Per questo, la strategia è stata di oscurare i comunisti, perché propongono un’idea di sviluppo diversa, di un’economia diversa e soprattutto di una società diversa.

I governi di questi ultimi anni, impauriti, e in una certa misura assoldati, di fronte alle minacce della troika e della grande finanza, hanno imposto il verbo del disimpegno pubblico e hanno mancato per 30 anni di fare politica industriale. I risultati sono sotto gli occhi di tutti, l’Italia, che basava la propria ricchezza sul tessuto industriale, al punto di essere ritenuta la quinta economia del globo, ha perso un terzo di questo tessuto. Siamo un paese senza risorse naturali e non possiamo permetterci di continuare ad assistere inermi a questo sfascio. Specialmente per un settore come quello siderurgico, strategico per l’indipendenza economica e produttiva di un paese grande come l’Italia.

Si aggiunga che in un’epoca in cui il pianeta langue di fronte all’asfissiante stretta dell’inquinamento, il controllo pubblico delle industrie pare l’unica soluzione per contenere la distruzione dell’ecosistema. Ormai è dimostrato, il profitto è incompatibile con la tutela ambientale.

Adesso, dopo 7 anni, qualcun altro, per fortuna, inizia a sostenere la necessità di un intervento dello Stato per far ripartire le acciaierie di Piombino, magari facendo ricorso a Cassa Depositi e Prestiti, proprio come proponeva il PRC nel 2013.

Alla buon’ora…verrebbe da dire.

A questo punto però l’intervento deve essere qualcosa di programmato seriamente. Nella consapevolezza che il privato, JSW nel caso della fabbrica piombinese, non sarà mai disposto ad impegnarsi in investimenti i cui rientri siano troppi diluiti nel tempo. Proprio JSW ha dato dimostrazione di non essere affidabile. Sappiamo che ha disposto investimenti per circa 2,5 miliardi di dollari in varie acciaierie in America e altrove, ma per Piombino sono previsti solo spiccioli. E’ più di un anno che l’imprenditore indiano promette un piano industriale, senza che se ne veda l’ombra. Eppure un progetto veramente articolato e parametrato alle peculiarità del sito industriale piombinese sarebbe fondamentale per una autentica ripartenza. C’è la necessità di ridisegnare gli impianti lontano dal centro abitato, ma questo significa realizzarli nell’ex padule, con tutte le implicazioni conseguenti. Non si possono insediare impianti pesanti in un’area geologicamente particolare come quella, senza la preventiva fase si studio e progettazione. Va riprogrammata tutta l’area. Ma fino ad ora non abbiamo avuto notizia alcuna dei progetti di Jindal. E cosa dovremmo aspettarci adesso? In 15 giorni? Verrebbe da sospettare che la multinazionale asiatica sia venuta qui solo per mettere un piede in Europa, per riservarsi le potenzialità del porto di Piombino e contemporaneamente godere della possibilità di evitare l’antidumping, in virtù della possibilità di laminare in Italia il semiprodotto proveniente dalle sue acciaierie asiatiche.

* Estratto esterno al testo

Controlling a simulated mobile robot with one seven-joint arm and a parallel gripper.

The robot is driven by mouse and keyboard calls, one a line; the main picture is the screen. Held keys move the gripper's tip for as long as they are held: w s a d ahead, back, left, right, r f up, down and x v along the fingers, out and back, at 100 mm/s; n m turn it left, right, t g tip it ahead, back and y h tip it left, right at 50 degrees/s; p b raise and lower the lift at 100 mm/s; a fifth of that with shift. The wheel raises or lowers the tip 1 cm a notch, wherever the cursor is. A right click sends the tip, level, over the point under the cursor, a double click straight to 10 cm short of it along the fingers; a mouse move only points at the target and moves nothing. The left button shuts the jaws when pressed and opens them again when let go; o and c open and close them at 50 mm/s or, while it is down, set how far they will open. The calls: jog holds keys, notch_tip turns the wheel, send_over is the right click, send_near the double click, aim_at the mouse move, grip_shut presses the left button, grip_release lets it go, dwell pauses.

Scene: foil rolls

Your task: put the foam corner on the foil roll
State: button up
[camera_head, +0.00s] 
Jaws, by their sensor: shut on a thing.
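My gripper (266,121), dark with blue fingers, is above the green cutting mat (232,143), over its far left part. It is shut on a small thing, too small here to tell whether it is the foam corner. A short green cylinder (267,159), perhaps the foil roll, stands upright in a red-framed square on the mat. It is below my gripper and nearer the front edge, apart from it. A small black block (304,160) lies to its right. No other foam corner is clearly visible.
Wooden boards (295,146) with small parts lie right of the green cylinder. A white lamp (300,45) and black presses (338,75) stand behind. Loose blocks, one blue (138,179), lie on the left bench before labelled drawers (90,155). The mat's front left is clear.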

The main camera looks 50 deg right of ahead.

È chiaro quindi che lo Stato non possa limitarsi ad un finanziamento a pioggia, a beneficio dell’imprenditore privato, non solo perché in genere non siamo a favore di questo tipo di politica, ma perché nel caso specifico non pare ricorrano condizioni di affidabilità.

È ineludibile un tavolo congiunto in cui il ministero, l’imprenditore e le amministrazioni locali (regionale e comunale) si confrontino sul da farsi, ossia le bonifiche e la pianificazione di un nuovo progetto infrastrutturale, che concepisca in maniera complementare e armonizzata il porto, la ferrovia e la viabilità stradale e, sulla scorta di tutto ciò valutare e progettare una nuova fabbrica. Non sono più accettabili soluzioni balbettanti ed equivoche come quella della “variante tempra”.

Se la società indiana continuerà a dimostrarsi inaffidabile, allora lo Stato dovrà saperla mettere alle strette e all’occorrenza allontanarla, per sostituirsi ad essa ed operare finalmente nell’autentico interesse della comunità.

Proprio in questa fase è indispensabile che il governo programmi un consiglio in cui si affronti unitariamente la questione della siderurgia italiana, mettendo insieme l’analisi e le soluzioni per tutte le criticità del paese da Taranto a Piombino, evitando enunciazioni elettoralistiche, connotate spesso per rappresentare soluzioni a macchia di leopardo.

Soprattutto, è essenziale che lo Stato non si limiti a finanziare, ma sia anche titolare di un consistente pacchetto azionario e si impegni a dirigere la ripartenza.